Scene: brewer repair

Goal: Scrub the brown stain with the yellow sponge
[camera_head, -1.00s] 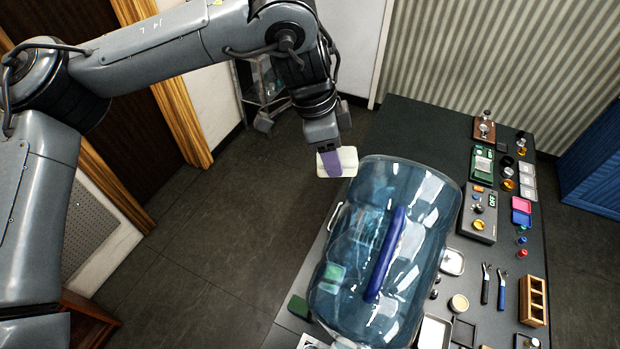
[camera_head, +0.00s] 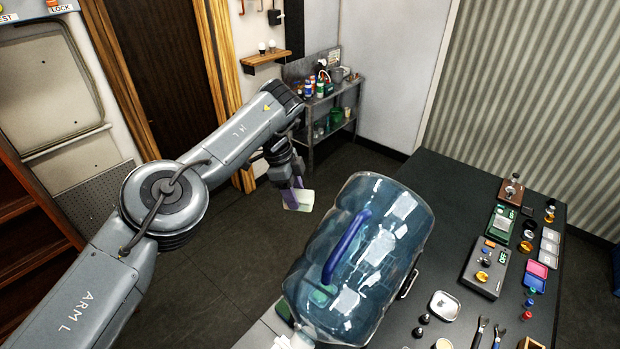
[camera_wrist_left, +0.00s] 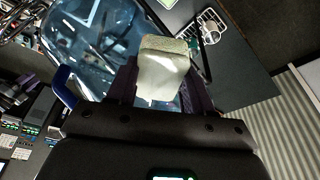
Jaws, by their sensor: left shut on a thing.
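My left gripper (camera_head: 292,196) is shut on a pale sponge (camera_head: 304,202), which looks whitish-yellow. It holds the sponge in the air to the left of the large blue water jug. In the left wrist view the sponge (camera_wrist_left: 164,72) sits between the purple fingers of the gripper (camera_wrist_left: 160,88), with the jug behind it. No brown stain can be made out in these views. My right gripper does not show.
The blue water jug (camera_head: 385,245) with a dark blue handle lies on the dark table (camera_head: 440,190). Scales, coloured trays and tools lie at the table's right side. A metal shelf (camera_head: 345,95) with bottles stands at the back. The floor left of the table is clear.

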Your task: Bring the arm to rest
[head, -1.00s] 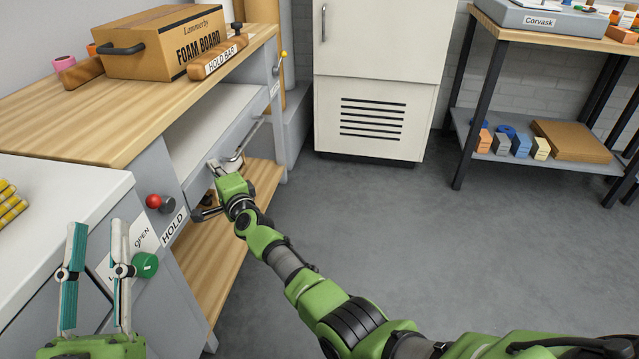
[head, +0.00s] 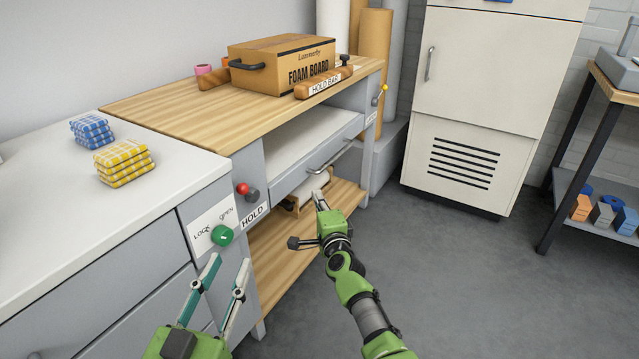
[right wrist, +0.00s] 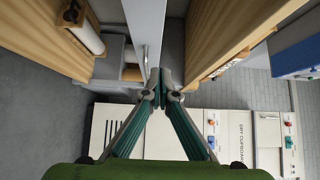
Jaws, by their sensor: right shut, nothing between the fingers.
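My right gripper (head: 319,199) is in front of the wooden bench, below and apart from the drawer's bar handle (head: 331,156). In the right wrist view its fingertips (right wrist: 160,80) meet with nothing between them. My right arm, green and grey, reaches up from the lower edge of the head view. My left gripper (head: 229,263) is at the lower left, in front of the grey cabinet. Its two teal-lined fingers stand apart and empty, pointing up.
Red (head: 242,189) and green (head: 222,235) knobs stick out near my left gripper. A white cupboard (head: 478,110) stands behind. The floor (head: 450,270) to the right is clear.

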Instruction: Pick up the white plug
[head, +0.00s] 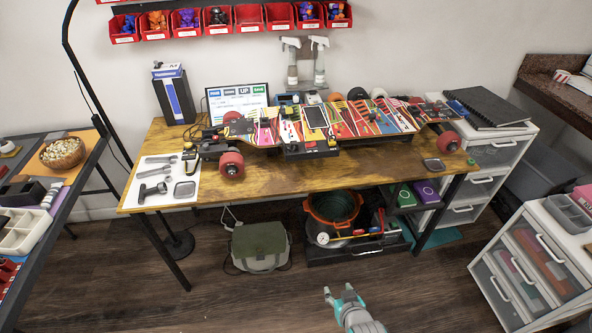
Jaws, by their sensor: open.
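A small white item with a cord (230,225) shows under the wooden table, just left of the green bag. It may be the white plug, but it is too small to tell. My gripper (339,291) is at the bottom centre, over the floor in front of the table. Its teal-tipped fingers are apart and nothing is between them. It is well to the right of the white item and nearer to me, touching nothing that I can see.
The wooden table (142,200) carries a colourful skateboard (330,125). Beneath it are a green bag (260,247), an orange-rimmed pot (333,208) and a toolbox (350,252). White drawer units (540,268) stand at right. A dark lamp base (178,245) stands left. The front floor is clear.

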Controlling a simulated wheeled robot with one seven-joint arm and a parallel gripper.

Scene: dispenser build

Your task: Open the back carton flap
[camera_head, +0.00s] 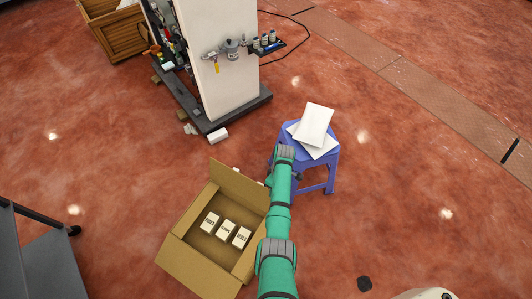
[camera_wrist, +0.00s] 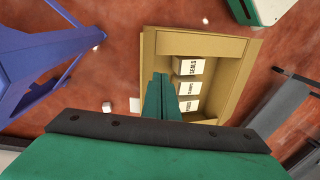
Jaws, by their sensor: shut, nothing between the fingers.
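The open brown carton (camera_head: 206,245) stands on the floor left of my arm in the head view. Its back flap (camera_head: 238,181) stands raised along the far edge. The front flap (camera_head: 198,272) is spread outward. My arm covers part of the carton's right side. Inside lie three white labelled boxes (camera_head: 226,230). In the wrist view, my gripper (camera_wrist: 161,78) is shut and empty, its green fingers overlapping the side of the carton (camera_wrist: 233,50) near the boxes (camera_wrist: 188,67). Contact with the carton cannot be told. In the head view the fingertips are hidden by the wrist.
A blue stool (camera_head: 328,156) with white sheets (camera_head: 315,124) stands close beyond my wrist. A white panel stand (camera_head: 217,70) on a dark base is behind the carton. A grey cart (camera_head: 40,262) is at left. Floor at right is mostly clear.

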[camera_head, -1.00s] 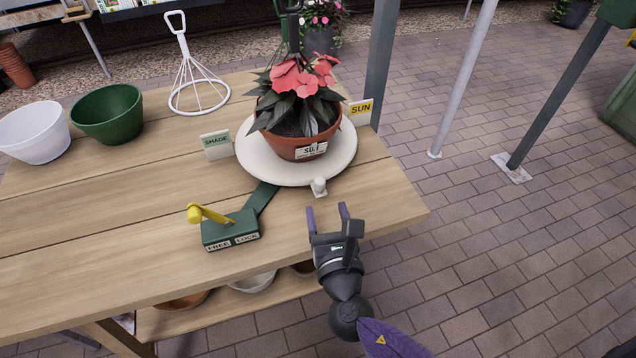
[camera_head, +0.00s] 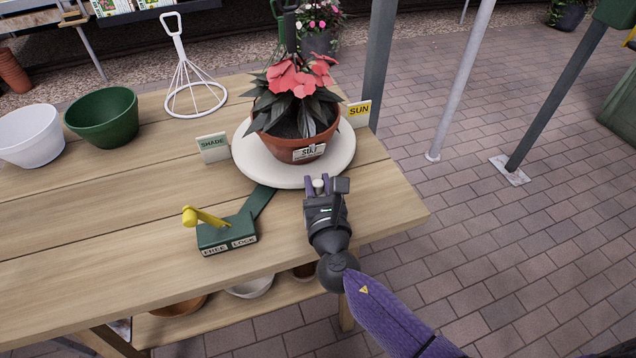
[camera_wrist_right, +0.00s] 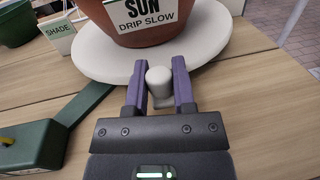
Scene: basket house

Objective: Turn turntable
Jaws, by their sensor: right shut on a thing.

* [PROBLEM TO SOLVE]: From the line containing "Objective: Turn turntable" through the final line of the listing above, retype every line exactly; leave out everything else.

* [ANSWER TO THE TASK]:
Objective: Turn turntable
Jaws, by their sensor: right shut on a thing.

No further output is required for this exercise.